What this task involves: Lift out, unaltered, the lines of the material below between the line holding "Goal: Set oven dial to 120" and the line holding "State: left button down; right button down", counting both.

Exercise material:
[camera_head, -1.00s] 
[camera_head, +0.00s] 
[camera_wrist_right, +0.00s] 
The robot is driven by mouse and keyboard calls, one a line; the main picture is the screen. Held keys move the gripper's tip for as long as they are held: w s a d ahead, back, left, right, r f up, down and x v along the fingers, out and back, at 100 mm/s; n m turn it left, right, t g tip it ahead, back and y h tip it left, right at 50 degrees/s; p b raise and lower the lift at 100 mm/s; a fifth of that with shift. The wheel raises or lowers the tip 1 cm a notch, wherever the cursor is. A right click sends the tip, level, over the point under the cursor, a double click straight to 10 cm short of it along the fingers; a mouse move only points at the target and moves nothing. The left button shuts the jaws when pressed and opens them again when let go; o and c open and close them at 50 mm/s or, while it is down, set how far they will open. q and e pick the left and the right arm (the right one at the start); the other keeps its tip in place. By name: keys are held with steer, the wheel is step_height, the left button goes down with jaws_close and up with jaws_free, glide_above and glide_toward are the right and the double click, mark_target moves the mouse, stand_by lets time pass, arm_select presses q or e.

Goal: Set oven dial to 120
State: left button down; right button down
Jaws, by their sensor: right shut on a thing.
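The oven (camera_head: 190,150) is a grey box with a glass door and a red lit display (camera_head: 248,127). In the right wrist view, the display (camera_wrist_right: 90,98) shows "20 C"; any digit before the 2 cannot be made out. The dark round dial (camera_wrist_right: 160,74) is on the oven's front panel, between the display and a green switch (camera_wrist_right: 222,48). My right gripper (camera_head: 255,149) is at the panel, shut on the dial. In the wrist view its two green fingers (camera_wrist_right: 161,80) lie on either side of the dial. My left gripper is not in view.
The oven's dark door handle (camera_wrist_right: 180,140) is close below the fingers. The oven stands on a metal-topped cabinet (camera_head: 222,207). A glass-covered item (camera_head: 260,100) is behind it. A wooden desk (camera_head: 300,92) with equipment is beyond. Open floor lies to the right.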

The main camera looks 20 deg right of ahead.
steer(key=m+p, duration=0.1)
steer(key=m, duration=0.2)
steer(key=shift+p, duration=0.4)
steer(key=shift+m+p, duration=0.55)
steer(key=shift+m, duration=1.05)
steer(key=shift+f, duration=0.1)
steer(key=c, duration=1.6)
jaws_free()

==

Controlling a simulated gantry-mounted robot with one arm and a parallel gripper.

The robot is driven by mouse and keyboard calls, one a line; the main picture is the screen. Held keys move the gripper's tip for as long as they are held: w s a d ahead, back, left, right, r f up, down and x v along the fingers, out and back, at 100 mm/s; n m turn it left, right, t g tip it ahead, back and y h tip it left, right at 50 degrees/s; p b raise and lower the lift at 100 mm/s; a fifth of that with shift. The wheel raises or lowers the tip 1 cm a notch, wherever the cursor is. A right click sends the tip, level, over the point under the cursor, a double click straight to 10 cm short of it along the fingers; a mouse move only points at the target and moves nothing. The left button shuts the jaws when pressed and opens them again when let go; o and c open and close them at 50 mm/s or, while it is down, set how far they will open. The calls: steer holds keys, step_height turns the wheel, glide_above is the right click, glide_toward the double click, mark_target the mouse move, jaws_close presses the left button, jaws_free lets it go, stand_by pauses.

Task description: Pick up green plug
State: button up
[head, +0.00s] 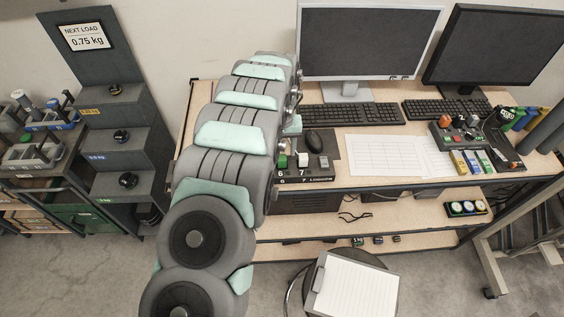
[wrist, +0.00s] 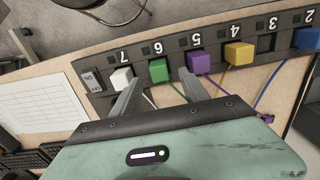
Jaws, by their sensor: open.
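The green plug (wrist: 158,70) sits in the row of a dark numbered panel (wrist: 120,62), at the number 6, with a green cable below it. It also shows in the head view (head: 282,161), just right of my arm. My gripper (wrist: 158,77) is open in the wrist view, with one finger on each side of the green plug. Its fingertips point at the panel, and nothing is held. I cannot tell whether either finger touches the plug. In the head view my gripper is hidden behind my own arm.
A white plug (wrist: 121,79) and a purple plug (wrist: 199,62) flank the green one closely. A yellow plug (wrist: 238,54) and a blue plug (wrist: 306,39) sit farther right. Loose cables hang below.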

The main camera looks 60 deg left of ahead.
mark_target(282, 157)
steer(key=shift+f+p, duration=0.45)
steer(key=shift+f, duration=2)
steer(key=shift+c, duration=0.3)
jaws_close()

Response to this exercise:
Goal: Set oven dial to 120
State: left button down; right button down

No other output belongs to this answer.